[Material supplied start]

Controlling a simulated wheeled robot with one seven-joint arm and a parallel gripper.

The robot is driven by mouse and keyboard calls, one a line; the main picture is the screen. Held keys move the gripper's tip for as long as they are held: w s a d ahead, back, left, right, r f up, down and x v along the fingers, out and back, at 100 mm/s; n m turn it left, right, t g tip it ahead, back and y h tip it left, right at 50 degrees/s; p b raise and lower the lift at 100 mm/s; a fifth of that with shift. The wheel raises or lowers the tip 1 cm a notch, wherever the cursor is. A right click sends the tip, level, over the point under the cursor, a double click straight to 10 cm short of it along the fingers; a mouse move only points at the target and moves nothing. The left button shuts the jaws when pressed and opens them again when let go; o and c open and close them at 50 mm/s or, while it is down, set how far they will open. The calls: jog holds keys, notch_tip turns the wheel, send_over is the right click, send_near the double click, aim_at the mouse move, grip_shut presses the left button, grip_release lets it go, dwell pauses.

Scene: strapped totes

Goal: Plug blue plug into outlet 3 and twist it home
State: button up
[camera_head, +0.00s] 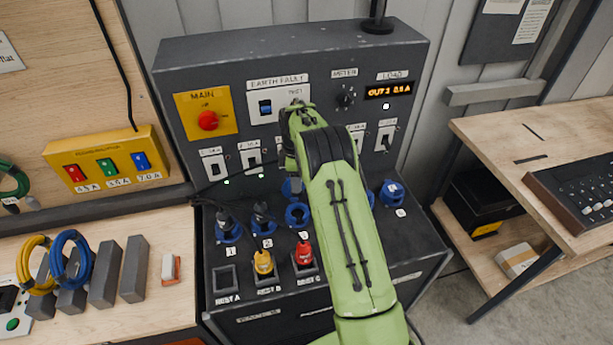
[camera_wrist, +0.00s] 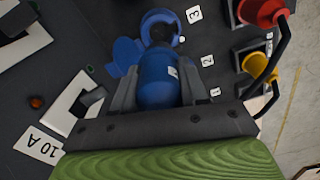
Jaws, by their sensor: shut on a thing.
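My gripper (camera_wrist: 160,88) is shut on the blue plug (camera_wrist: 158,82), with a grey finger on each side of it in the wrist view. The plug's far end points at outlet 3 (camera_wrist: 176,22), a blue ring with a dark opening and its blue lid (camera_wrist: 127,52) swung open. The plug's front overlaps the outlet in this view; I cannot tell whether they touch. In the head view, outlet 3 (camera_head: 298,215) shows beside my arm. My gripper there (camera_head: 290,165) is mostly hidden by my green arm, and the plug cannot be made out for sure.
Outlets 1 (camera_head: 228,228) and 2 (camera_head: 263,218) hold dark plugs. A yellow plug (camera_head: 263,262) and a red plug (camera_head: 304,253) stand in rests B and C; rest A (camera_head: 226,278) is empty. Breaker switches (camera_head: 213,165) line the panel behind. A blue outlet (camera_head: 391,193) is at right.

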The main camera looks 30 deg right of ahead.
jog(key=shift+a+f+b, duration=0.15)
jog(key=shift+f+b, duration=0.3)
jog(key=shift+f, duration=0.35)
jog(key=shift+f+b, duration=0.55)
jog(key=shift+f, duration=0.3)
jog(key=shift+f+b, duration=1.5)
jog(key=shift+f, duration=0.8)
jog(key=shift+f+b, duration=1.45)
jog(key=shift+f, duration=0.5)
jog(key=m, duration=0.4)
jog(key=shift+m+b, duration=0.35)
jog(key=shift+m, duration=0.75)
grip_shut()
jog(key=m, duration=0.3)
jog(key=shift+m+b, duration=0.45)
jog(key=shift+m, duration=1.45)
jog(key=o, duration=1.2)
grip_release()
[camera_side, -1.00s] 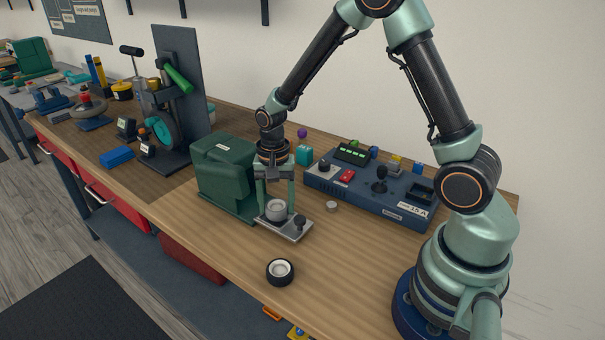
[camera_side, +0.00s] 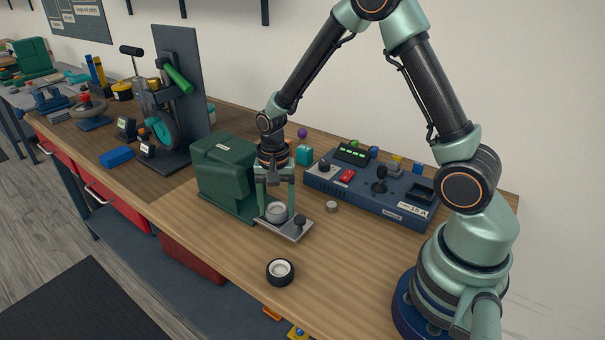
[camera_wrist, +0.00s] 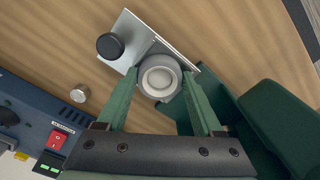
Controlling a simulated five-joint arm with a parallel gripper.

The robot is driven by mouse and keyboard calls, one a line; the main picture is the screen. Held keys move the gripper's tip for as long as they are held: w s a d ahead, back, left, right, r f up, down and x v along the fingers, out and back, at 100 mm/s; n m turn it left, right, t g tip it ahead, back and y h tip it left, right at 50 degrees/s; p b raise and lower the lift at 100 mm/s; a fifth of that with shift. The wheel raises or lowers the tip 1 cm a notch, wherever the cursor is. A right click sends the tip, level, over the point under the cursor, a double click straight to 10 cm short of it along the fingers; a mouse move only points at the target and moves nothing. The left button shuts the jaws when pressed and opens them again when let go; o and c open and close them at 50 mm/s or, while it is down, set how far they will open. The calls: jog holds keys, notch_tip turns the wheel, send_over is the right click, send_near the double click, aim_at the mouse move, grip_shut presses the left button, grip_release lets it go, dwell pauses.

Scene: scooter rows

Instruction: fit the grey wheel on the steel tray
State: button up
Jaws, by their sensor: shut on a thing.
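The grey wheel (camera_side: 275,212) is at the steel tray, between the fingers of my gripper (camera_side: 275,205). In the wrist view the fingers of my gripper (camera_wrist: 160,90) are shut on the grey wheel (camera_wrist: 160,78) from both sides. I cannot tell whether the wheel's underside touches the tray.
A green machine body (camera_side: 226,180) stands close left of the tray. A blue control box (camera_side: 370,190) is behind to the right. A small silver part (camera_side: 332,207) and a black-tyred wheel (camera_side: 280,272) lie on the wood. The bench front right of the tray is mostly clear.

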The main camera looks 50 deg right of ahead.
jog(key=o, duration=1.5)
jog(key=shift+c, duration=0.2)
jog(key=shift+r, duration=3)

[Material supplied end]

Transcribe the records above exactly, leaving out every picture.

*Task response*
Controlling a simulated wheeled robot with one seven-joint arm and a parallel gripper.

The robot is driven by mouse and keyboard calls, one a line; the main picture is the screen. Held keys move the gripper's tip for as long as they are held: w s a d ahead, back, left, right, r f up, down and x v along the fingers, out and back, at 100 mm/s; n m turn it left, right, t g tip it ahead, back and y h tip it left, right at 50 degrees/s; p b raise and lower the lift at 100 mm/s; a fifth of that with shift. The wheel raises or lowers the tip 1 cm a notch, wherever the cursor is. A right click sends the tip, level, over the point under the cursor, a double click straight to 10 cm short of it along the fingers; a mouse move only points at the target and moves nothing. The left button shuts the jaws when pressed and opens them again when let go; o and c open and close them at 50 mm/s or, while it is down, set how far they will open. The calls: jog holds keys, notch_tip turns the wheel, send_over is the right click, send_near the double click, aim_at the mouse move, grip_shut presses the left button, grip_release lets it go, dwell pauses.

Scene: strapped totes

Goal: Plug blue plug into outlet 3 and twist it home
State: button up
[camera_head, +0.00s] 
[camera_wrist, +0.00s] 
Jaws, by their sensor: shut on a thing.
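My gripper (camera_wrist: 160,88) is shut on the blue plug (camera_wrist: 158,82), with a grey finger on each side of it in the wrist view. The plug's far end points at outlet 3 (camera_wrist: 176,22), a blue ring with a dark opening and its blue lid (camera_wrist: 127,52) swung open. The plug's front overlaps the outlet in this view; I cannot tell whether they touch. In the head view, outlet 3 (camera_head: 298,215) shows beside my arm. My gripper there (camera_head: 290,165) is mostly hidden by my green arm, and the plug cannot be made out for sure.
Outlets 1 (camera_head: 228,228) and 2 (camera_head: 263,218) hold dark plugs. A yellow plug (camera_head: 263,262) and a red plug (camera_head: 304,253) stand in rests B and C; rest A (camera_head: 226,278) is empty. Breaker switches (camera_head: 213,165) line the panel behind. A blue outlet (camera_head: 391,193) is at right.

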The main camera looks 30 deg right of ahead.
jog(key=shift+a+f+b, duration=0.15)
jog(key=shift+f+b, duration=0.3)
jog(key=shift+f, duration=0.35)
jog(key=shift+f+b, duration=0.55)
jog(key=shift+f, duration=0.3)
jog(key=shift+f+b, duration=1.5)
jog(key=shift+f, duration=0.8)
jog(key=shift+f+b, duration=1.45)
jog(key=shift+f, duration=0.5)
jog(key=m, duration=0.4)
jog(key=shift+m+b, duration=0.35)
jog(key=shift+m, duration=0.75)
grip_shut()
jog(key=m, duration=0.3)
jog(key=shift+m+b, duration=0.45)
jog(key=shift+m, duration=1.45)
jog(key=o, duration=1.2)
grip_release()
[camera_side, -1.00s] 
[camera_side, +0.00s] 
[camera_wrist, +0.00s] 
Controlling a simulated five-joint arm with a parallel gripper.

The robot is driven by mouse and keyboard calls, one a line; the main picture is the screen. Held keys move the gripper's tip for as long as they are held: w s a d ahead, back, left, right, r f up, down and x v along the fingers, out and back, at 100 mm/s; n m turn it left, right, t g tip it ahead, back and y h tip it left, right at 50 degrees/s; p b raise and lower the lift at 100 mm/s; a fifth of that with shift. The wheel raises or lowers the tip 1 cm a notch, wherever the cursor is. A right click sends the tip, level, over the point under the cursor, a double click straight to 10 cm short of it along the fingers; a mouse move only points at the target and moves nothing. The left button shuts the jaws when pressed and opens them again when let go; o and c open and close them at 50 mm/s or, while it is down, set how far they will open. The calls: jog holds keys, notch_tip turns the wheel, send_over is the right click, send_near the double click, aim_at the mouse move, grip_shut presses the left button, grip_release lets it go, dwell pauses.

Scene: scooter rows

Instruction: fit the grey wheel on the steel tray
State: button up
Jaws, by their sensor: shut on a thing.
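The grey wheel (camera_side: 275,212) is at the steel tray, between the fingers of my gripper (camera_side: 275,205). In the wrist view the fingers of my gripper (camera_wrist: 160,90) are shut on the grey wheel (camera_wrist: 160,78) from both sides. I cannot tell whether the wheel's underside touches the tray.
A green machine body (camera_side: 226,180) stands close left of the tray. A blue control box (camera_side: 370,190) is behind to the right. A small silver part (camera_side: 332,207) and a black-tyred wheel (camera_side: 280,272) lie on the wood. The bench front right of the tray is mostly clear.

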The main camera looks 50 deg right of ahead.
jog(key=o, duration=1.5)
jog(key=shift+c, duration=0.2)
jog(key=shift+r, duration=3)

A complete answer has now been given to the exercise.